▼

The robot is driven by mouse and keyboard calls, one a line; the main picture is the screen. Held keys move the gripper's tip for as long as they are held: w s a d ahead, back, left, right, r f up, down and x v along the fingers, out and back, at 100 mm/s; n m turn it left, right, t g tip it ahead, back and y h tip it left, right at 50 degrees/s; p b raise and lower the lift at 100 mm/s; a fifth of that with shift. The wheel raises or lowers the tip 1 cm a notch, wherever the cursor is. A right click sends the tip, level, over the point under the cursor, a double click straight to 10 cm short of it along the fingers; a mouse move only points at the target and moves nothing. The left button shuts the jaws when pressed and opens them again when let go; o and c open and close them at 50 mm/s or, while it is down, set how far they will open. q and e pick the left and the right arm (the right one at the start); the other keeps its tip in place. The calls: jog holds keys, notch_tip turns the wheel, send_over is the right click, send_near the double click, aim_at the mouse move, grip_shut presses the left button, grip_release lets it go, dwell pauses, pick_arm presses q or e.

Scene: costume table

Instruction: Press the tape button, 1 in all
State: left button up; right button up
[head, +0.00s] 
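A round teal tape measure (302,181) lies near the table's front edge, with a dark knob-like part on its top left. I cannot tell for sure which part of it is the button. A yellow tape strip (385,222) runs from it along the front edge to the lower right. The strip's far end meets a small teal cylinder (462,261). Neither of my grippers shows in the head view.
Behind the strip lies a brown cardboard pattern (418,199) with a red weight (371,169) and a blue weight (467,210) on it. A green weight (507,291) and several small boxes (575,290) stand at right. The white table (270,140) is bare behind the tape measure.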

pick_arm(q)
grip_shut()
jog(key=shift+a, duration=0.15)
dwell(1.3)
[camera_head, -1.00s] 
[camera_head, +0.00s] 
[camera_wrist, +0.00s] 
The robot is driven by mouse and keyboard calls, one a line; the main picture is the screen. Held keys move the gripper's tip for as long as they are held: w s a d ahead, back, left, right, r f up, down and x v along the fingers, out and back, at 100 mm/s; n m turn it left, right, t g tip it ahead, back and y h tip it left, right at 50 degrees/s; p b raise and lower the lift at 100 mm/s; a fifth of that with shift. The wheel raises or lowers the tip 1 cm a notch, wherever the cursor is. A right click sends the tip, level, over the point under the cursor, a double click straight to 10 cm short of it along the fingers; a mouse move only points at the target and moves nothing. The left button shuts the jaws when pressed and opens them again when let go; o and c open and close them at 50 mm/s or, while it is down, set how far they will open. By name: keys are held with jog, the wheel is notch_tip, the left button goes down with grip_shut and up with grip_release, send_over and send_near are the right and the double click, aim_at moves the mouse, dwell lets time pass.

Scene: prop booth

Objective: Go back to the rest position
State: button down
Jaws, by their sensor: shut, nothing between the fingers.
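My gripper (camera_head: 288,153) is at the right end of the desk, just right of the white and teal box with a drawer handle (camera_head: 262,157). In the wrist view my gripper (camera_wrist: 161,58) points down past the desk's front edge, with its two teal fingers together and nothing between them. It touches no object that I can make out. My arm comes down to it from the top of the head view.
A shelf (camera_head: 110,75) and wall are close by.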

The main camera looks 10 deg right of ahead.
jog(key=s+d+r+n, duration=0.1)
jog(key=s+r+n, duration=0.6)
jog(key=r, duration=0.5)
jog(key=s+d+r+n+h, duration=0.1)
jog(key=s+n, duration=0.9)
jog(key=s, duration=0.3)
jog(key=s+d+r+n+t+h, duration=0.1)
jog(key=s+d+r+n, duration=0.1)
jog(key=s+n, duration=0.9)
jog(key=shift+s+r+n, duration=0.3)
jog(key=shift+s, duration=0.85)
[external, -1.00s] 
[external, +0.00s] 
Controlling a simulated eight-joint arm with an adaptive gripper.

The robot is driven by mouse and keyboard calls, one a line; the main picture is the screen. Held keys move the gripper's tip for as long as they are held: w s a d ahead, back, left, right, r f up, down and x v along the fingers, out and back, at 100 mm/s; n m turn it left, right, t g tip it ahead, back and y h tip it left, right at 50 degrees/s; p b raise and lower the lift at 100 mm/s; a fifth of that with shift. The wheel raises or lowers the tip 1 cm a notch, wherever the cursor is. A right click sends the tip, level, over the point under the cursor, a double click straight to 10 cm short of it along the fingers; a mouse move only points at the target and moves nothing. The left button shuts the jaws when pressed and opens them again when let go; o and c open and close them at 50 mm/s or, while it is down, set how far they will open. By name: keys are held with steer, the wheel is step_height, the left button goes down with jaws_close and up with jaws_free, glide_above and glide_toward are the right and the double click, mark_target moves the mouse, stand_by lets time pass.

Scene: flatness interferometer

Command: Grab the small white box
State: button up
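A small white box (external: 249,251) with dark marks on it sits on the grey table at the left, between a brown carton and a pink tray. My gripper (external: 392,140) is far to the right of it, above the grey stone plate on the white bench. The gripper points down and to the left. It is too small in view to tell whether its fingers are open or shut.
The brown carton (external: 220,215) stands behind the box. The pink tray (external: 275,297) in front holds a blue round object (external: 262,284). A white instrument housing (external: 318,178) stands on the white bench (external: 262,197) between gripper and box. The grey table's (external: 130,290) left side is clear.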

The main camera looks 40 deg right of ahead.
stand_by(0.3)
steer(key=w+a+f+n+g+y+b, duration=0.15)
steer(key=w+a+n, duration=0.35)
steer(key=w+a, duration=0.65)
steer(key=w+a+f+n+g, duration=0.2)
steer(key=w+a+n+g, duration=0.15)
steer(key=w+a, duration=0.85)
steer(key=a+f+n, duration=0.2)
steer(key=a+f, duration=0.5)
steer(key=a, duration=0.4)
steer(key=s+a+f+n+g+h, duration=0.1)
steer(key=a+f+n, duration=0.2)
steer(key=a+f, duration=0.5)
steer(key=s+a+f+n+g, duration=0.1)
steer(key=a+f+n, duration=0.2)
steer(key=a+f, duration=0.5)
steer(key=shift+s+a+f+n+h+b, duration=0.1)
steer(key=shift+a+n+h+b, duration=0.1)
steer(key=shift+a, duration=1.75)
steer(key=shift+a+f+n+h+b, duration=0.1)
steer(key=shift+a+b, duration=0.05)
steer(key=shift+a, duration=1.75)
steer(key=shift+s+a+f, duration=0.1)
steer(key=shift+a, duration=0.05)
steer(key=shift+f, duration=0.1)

▲

__Aim__
Give again the run of lines that opens at the line with "Scene: flatness interferometer" and closes at the line with "Command: Grab the small white box", exactly, and only that run.

__Response below__
Scene: flatness interferometer

Command: Grab the small white box

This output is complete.